[Rows about robot tasks]
-- begin --
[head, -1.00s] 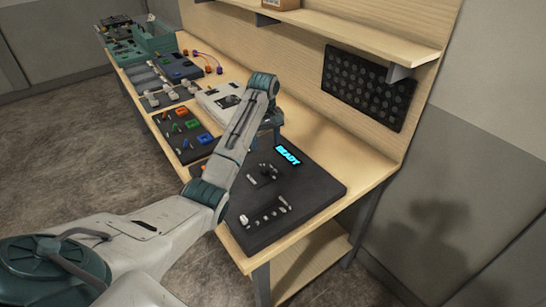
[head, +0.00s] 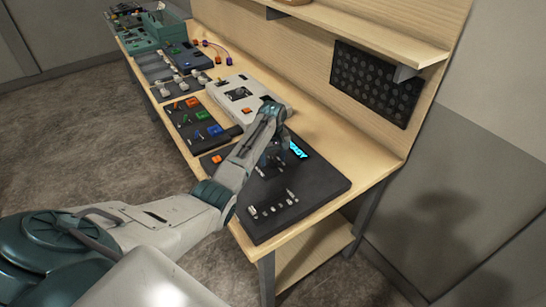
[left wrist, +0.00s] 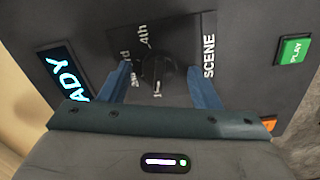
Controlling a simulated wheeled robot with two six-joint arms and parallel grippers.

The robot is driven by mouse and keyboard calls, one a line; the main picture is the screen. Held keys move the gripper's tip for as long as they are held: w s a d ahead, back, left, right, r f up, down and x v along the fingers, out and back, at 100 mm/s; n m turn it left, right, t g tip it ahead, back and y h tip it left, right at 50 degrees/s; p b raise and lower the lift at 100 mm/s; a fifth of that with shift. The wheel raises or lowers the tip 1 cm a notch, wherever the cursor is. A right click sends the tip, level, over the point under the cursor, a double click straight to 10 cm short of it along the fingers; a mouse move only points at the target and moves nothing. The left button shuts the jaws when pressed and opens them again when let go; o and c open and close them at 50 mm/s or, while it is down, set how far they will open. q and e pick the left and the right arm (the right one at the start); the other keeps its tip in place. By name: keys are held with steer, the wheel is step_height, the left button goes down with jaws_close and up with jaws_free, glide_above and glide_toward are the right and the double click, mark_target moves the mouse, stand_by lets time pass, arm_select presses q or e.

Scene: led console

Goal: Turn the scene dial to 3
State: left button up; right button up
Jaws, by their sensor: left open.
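The scene dial (left wrist: 158,76) is a round black knob on a dark plate, with the word SCENE beside it and position marks around it; "1" and "4th" can be read, the others are partly covered. My left gripper (left wrist: 163,88) is open, with one blue finger on each side of the dial; I cannot tell whether they touch it. In the head view my left gripper (head: 277,150) is over the dark console (head: 318,180) and hides the dial. The lit cyan READY display (left wrist: 63,75) is partly covered by the gripper. My right gripper is not in view.
A green PLAY button (left wrist: 292,50) sits right of the dial. Several small controls (head: 274,206) line the console's front. A white device (head: 240,95) and a panel of coloured switches (head: 197,125) stand farther along the bench. A shelf (head: 350,35) overhangs the back.

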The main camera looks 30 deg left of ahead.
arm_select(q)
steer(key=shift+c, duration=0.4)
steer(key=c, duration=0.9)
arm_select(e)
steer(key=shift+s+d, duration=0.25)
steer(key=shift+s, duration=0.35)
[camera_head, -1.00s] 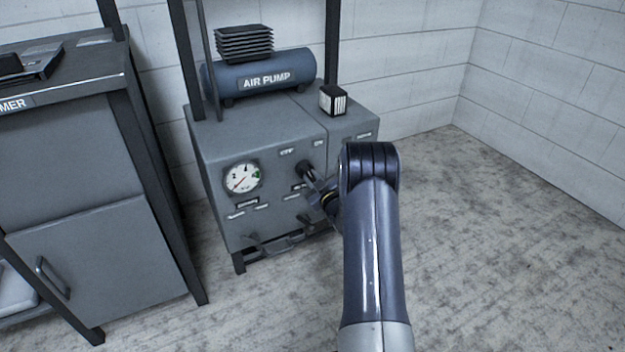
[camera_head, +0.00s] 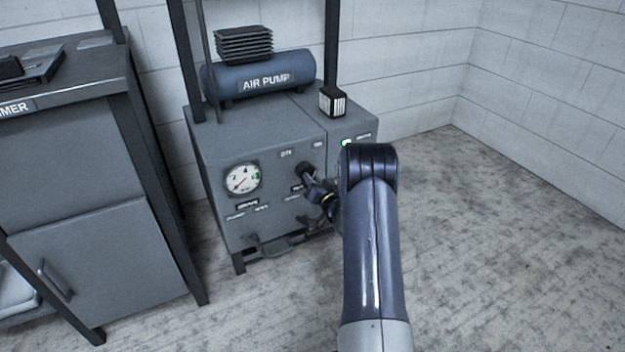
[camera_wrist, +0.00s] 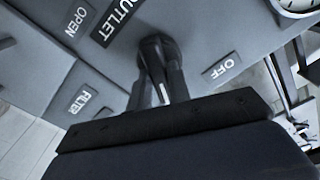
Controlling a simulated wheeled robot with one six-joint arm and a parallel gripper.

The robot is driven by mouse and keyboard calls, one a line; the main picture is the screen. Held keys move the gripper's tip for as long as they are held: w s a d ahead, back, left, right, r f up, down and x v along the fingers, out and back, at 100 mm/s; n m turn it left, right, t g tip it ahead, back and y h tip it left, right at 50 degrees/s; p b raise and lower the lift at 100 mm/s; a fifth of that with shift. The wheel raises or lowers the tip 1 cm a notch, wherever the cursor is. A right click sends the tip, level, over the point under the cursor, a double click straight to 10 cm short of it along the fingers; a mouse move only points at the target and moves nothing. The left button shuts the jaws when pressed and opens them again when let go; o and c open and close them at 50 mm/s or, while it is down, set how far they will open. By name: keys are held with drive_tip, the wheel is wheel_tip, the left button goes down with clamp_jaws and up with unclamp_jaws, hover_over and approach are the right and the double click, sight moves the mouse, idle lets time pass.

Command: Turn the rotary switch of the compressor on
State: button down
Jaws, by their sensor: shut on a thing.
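The compressor (camera_head: 225,150) is a grey cabinet with a blue tank marked AIR PUMP on top. Its front has a round white gauge (camera_head: 242,179) and a dark rotary switch (camera_head: 304,169). My gripper (camera_head: 312,182) is shut on the switch at the panel. In the wrist view my gripper (camera_wrist: 163,78) closes around the dark switch (camera_wrist: 155,45), whose shape is largely hidden by the fingers. An OFF label (camera_wrist: 222,69) lies to the right there.
A grey cabinet (camera_head: 90,250) with a handle stands at the left. Dark posts of a frame rise by the compressor. A small black-and-white box (camera_head: 332,101) sits on its top. The floor at right (camera_head: 500,240) is clear.

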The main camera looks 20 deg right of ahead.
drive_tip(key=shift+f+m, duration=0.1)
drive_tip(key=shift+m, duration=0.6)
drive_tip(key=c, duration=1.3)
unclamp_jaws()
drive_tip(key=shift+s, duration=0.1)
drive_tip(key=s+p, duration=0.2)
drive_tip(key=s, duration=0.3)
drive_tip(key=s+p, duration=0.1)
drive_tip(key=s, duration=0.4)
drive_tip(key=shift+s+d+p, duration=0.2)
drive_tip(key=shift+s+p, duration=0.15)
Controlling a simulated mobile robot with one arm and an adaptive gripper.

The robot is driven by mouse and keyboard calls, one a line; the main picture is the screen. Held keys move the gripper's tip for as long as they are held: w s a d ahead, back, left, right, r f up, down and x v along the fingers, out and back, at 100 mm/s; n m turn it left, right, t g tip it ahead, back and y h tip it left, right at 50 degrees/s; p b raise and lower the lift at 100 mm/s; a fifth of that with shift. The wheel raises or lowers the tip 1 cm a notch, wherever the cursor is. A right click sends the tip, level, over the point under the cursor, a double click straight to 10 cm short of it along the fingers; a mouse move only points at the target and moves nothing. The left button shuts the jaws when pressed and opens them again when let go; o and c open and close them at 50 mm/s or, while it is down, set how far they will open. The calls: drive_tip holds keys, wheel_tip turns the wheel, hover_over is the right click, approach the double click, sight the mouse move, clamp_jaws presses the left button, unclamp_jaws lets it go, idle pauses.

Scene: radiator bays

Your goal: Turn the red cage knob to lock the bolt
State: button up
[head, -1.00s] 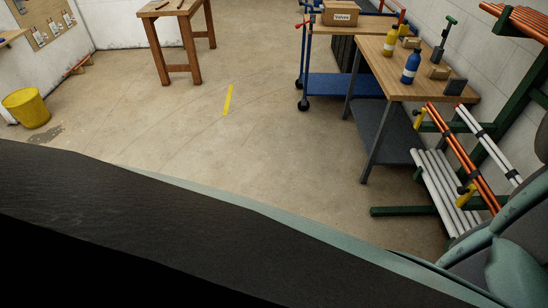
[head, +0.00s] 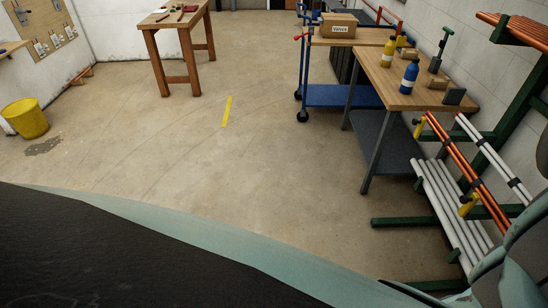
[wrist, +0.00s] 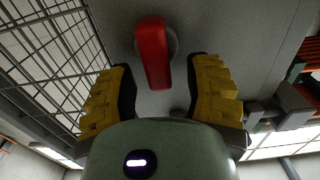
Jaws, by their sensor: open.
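The red knob (wrist: 153,55) shows at the top middle of the wrist view. It is an elongated red handle on a round grey base, mounted on a grey panel (wrist: 220,25). My gripper (wrist: 163,75) is open, with one yellow-padded finger to the left of the knob and one to the right. The knob's lower end lies between the fingertips in the picture, with a gap on both sides. I cannot tell how deep the fingers reach around it. The bolt is not clearly visible. The head view does not show the knob or the gripper.
Wire mesh (wrist: 50,60) lies left of the panel in the wrist view. In the head view, a workbench (head: 425,88) with bottles, a blue trolley (head: 340,95) and a pipe rack (head: 400,221) stand at right. A wooden table (head: 168,20) stands at the back. The middle floor is clear.

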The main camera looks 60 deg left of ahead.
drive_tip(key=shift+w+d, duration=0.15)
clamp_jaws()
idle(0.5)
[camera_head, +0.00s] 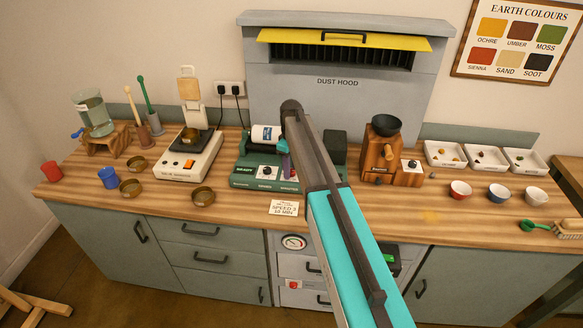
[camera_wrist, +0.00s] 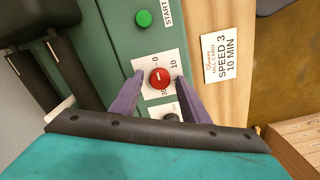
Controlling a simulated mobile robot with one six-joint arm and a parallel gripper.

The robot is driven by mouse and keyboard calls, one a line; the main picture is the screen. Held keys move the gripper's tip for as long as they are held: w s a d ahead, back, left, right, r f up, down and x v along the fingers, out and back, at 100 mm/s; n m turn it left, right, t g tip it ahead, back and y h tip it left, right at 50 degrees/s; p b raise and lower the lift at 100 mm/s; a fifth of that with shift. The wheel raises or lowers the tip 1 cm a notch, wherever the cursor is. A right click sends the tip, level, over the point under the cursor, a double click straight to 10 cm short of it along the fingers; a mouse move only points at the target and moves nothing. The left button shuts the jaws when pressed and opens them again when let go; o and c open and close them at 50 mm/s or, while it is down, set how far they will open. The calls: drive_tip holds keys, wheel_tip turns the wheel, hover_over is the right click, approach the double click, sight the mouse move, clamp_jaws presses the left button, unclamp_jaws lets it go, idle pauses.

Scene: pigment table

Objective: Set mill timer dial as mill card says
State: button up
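In the wrist view the timer dial (camera_wrist: 159,78) is a red round knob with a short white mark, on a white plate lettered 0, 10 and 30. I cannot tell exactly which number the mark points at. My gripper (camera_wrist: 159,76) has its two purple fingers on either side of the dial, with gaps showing, so it is open. The mill card (camera_wrist: 206,57) reads SPEED 3, 10 MIN; it also lies before the mill in the head view (camera_head: 284,208). The green mill (camera_head: 248,161) stands mid-bench; my arm hides its timer dial there.
A dark speed knob (camera_wrist: 171,117) sits close by the fingers, partly hidden. A green START button (camera_wrist: 143,18) is on the same panel. A scale (camera_head: 188,158) stands left of the mill and an orange-brown grinder (camera_head: 378,160) right of it.

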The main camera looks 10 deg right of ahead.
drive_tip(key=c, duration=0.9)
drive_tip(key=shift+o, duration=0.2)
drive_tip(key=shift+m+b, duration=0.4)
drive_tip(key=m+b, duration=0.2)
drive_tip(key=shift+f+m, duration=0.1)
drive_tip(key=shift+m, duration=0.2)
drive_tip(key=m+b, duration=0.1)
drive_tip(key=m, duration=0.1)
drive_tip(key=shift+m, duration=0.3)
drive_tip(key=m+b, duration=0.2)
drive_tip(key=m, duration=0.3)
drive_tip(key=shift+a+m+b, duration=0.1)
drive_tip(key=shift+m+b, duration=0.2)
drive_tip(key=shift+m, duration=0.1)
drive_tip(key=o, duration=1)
-- end --
__TASK DESCRIPTION__
Set down word for word the lines from the first entry through the line with "Controlling a simulated wheeled robot with two", both included, omitting pictures.

__EXERCISE SOLUTION__
[head, -1.00s] 
[head, +0.00s] 
[left wrist, +0.00s] 
Controlling a simulated wheeled robot with two six-joint arms and parallel grippers.

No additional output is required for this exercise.